**What this task involves**
Your job is to return the lines between the line holding "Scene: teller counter" and the line holding "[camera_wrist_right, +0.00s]", inclusive, exactly and with no pictures.

**Input data**
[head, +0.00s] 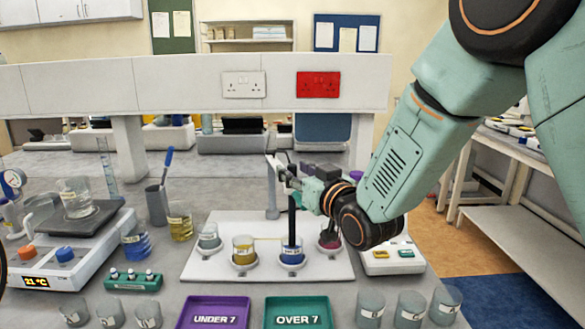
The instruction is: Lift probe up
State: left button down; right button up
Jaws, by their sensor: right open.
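A dark upright probe (291,215) stands with its lower end in a small beaker of blue liquid (291,250) on a white board (215,268). My right gripper (279,172) reaches in from the right, just above and beside the top of the probe. It is open; its fingers are small and partly overlap the grey stand (272,205) behind. I cannot tell whether they touch the probe. My left gripper is not in view.
Beakers with clear (209,237), yellow (243,250) and dark red (330,236) liquid stand around the blue one. A purple tray (213,313) and a green tray (297,313) lie in front. A hotplate (75,258) is at left.

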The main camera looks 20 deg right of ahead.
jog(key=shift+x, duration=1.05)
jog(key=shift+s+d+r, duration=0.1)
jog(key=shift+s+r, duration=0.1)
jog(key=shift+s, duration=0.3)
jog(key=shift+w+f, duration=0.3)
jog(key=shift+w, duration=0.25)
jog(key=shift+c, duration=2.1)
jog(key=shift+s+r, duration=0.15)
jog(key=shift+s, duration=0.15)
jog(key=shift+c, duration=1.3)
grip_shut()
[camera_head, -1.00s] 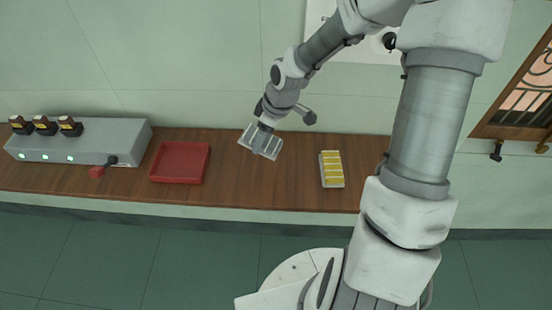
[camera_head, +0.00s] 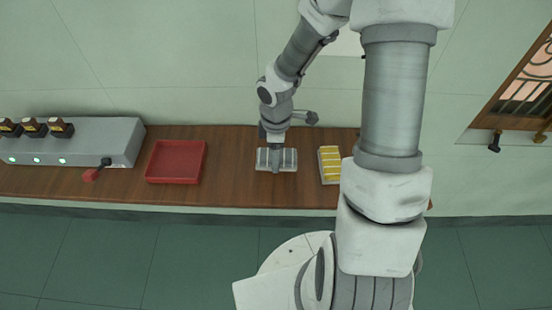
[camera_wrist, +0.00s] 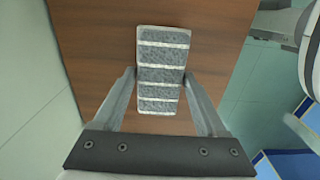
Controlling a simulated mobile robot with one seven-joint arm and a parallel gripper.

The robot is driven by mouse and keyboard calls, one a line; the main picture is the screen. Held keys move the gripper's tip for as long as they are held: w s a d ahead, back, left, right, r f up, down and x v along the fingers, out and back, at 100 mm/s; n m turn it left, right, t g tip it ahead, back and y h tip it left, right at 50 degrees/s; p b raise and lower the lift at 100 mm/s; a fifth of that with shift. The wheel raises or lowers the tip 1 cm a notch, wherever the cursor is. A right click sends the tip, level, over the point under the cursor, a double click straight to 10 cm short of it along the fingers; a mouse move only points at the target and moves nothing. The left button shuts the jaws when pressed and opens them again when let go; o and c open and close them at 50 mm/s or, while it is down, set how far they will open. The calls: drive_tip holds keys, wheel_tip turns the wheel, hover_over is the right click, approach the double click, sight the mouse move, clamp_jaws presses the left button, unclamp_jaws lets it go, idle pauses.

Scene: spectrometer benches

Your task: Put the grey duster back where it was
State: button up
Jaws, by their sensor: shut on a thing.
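The grey duster (camera_head: 289,160), a flat block with pale stripes, is over the wooden bench, between the red tray and the yellow striped block. In the wrist view the grey duster (camera_wrist: 162,72) lies between the two fingers, with the bench wood behind it. My gripper (camera_head: 276,152) points down from above and is shut on the duster; it also shows in the wrist view (camera_wrist: 160,80). I cannot tell whether the duster touches the bench or hangs just above it.
A red tray (camera_head: 150,176) is on the bench to the left. A yellow striped block (camera_head: 329,160) stands close to the right of the duster. A grey instrument box (camera_head: 105,140) with dark-topped bottles is at the far left. The bench (camera_head: 225,185) between tray and duster is clear.

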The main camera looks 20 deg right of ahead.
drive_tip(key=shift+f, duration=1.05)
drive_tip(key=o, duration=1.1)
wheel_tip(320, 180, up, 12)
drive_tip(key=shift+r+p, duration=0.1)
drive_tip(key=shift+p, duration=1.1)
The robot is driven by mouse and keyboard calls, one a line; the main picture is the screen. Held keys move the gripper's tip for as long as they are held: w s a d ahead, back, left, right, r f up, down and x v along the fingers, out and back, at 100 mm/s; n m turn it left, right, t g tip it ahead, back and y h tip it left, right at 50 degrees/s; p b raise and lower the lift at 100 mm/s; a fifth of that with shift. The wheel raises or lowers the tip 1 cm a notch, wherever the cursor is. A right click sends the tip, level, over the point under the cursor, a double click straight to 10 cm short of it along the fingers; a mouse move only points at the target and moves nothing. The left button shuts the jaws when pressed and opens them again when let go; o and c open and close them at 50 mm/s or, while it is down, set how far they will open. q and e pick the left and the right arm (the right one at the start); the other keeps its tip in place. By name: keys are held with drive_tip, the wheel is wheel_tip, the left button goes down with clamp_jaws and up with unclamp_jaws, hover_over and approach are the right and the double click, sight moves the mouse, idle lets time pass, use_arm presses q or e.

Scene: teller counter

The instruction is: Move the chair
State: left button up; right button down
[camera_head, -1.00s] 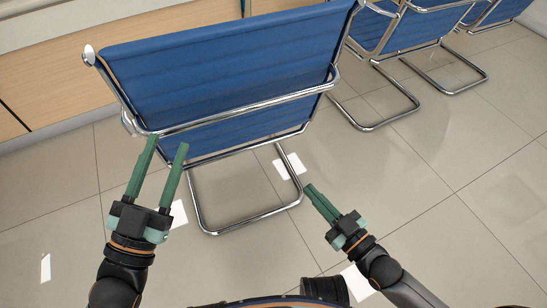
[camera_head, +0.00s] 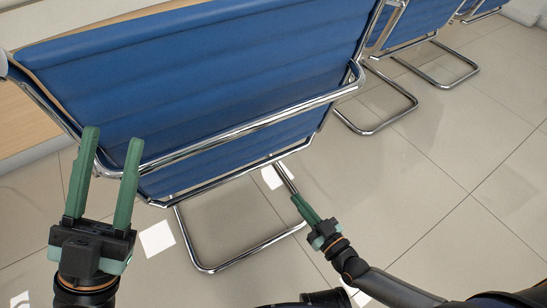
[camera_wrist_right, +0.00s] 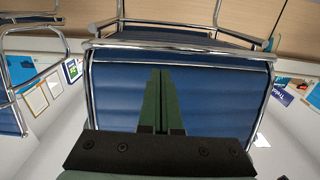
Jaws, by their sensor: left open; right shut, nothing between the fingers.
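A blue chair (camera_head: 205,75) with a chrome tube frame stands close in front of me, its back towards me, in the head view. It also shows in the right wrist view (camera_wrist_right: 215,95). My left gripper (camera_head: 108,150) is open, its fingertips near the horizontal chrome bar at the chair's lower left; I cannot tell whether they touch it. My right gripper (camera_head: 298,202) is shut and empty, low beside the chair's right side, near the chrome leg. In the right wrist view its closed fingers (camera_wrist_right: 158,80) point at the blue underside or back of the chair.
More blue chairs (camera_head: 420,22) with chrome legs stand in a row at the back right. A wooden counter front (camera_head: 25,120) is behind the chair at the left. The tiled floor (camera_head: 430,190) is clear on the right.

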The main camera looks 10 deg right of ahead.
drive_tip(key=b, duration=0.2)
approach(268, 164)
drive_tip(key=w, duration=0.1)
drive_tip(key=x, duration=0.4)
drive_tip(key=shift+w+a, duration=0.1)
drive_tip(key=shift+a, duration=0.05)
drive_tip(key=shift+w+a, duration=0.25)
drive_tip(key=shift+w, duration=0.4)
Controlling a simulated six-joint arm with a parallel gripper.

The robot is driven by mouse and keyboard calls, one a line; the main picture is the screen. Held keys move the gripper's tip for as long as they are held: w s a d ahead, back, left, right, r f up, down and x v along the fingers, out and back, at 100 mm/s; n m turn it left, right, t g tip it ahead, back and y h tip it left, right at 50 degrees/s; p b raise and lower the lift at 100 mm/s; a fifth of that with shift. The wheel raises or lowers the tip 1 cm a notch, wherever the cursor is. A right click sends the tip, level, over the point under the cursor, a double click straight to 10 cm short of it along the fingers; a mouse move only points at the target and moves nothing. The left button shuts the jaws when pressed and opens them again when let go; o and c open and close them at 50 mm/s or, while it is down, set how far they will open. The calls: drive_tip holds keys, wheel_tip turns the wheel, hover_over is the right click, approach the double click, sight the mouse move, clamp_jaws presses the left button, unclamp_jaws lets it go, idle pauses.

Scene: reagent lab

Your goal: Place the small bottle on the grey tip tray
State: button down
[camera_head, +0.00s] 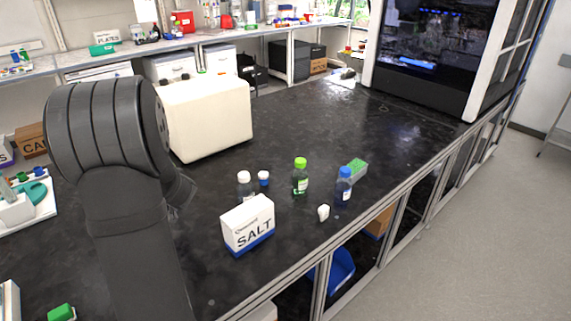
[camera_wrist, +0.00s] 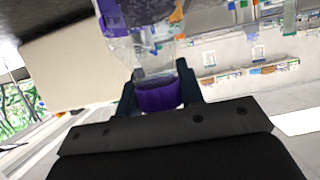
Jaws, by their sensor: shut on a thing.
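My gripper (camera_wrist: 160,70) is shut on a clear bottle with a purple cap (camera_wrist: 159,97) and a purple label, in the wrist view. The fingers lie on either side at the cap end, and the far end of the bottle is cut off by the picture's top edge. In the head view, my arm hides the gripper and the held bottle. I cannot make out a grey tip tray in either view.
On the black bench (camera_head: 300,130) stand a salt box (camera_head: 248,226), a white-capped bottle (camera_head: 245,186), a green-capped bottle (camera_head: 300,178), a blue-capped bottle (camera_head: 344,187) and a green rack (camera_head: 356,169). A cream box (camera_head: 208,115) stands behind my arm. The bench's far middle is clear.

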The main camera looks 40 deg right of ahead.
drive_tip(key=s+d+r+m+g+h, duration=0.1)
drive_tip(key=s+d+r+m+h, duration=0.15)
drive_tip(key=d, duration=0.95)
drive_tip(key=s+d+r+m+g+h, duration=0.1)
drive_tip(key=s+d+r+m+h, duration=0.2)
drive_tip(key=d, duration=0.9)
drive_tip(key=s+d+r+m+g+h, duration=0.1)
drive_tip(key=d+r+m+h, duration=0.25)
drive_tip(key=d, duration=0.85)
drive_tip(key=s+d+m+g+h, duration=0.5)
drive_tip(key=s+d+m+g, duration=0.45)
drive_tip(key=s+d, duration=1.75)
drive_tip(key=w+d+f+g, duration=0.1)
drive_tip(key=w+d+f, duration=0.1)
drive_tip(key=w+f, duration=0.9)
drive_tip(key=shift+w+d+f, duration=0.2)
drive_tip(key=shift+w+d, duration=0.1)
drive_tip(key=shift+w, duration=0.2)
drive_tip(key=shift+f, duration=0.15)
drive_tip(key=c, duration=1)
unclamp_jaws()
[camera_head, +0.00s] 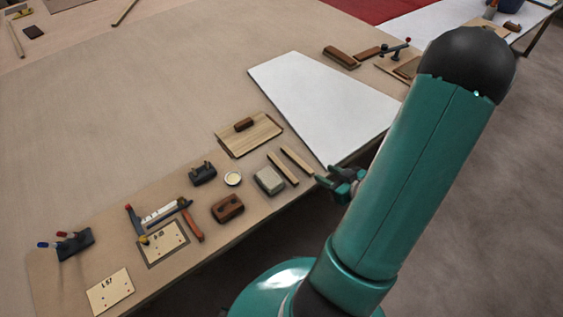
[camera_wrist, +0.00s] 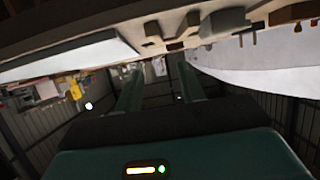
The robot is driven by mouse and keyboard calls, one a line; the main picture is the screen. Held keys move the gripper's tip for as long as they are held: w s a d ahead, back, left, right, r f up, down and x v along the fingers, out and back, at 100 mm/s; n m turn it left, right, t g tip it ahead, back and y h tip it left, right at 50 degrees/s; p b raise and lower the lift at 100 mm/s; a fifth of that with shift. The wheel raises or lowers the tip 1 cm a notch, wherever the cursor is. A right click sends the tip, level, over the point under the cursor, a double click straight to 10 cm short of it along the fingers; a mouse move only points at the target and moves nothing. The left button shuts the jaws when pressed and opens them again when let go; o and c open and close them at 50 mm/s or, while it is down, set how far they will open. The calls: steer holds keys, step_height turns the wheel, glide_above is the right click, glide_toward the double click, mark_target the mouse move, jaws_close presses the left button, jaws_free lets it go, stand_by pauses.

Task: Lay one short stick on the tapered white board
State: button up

**Answer to the task**
Scene: teller counter

The instruction is: Move the chair
State: left button up; right button down
[camera_head, -1.00s] 
[camera_head, +0.00s] 
[camera_wrist_right, +0.00s] 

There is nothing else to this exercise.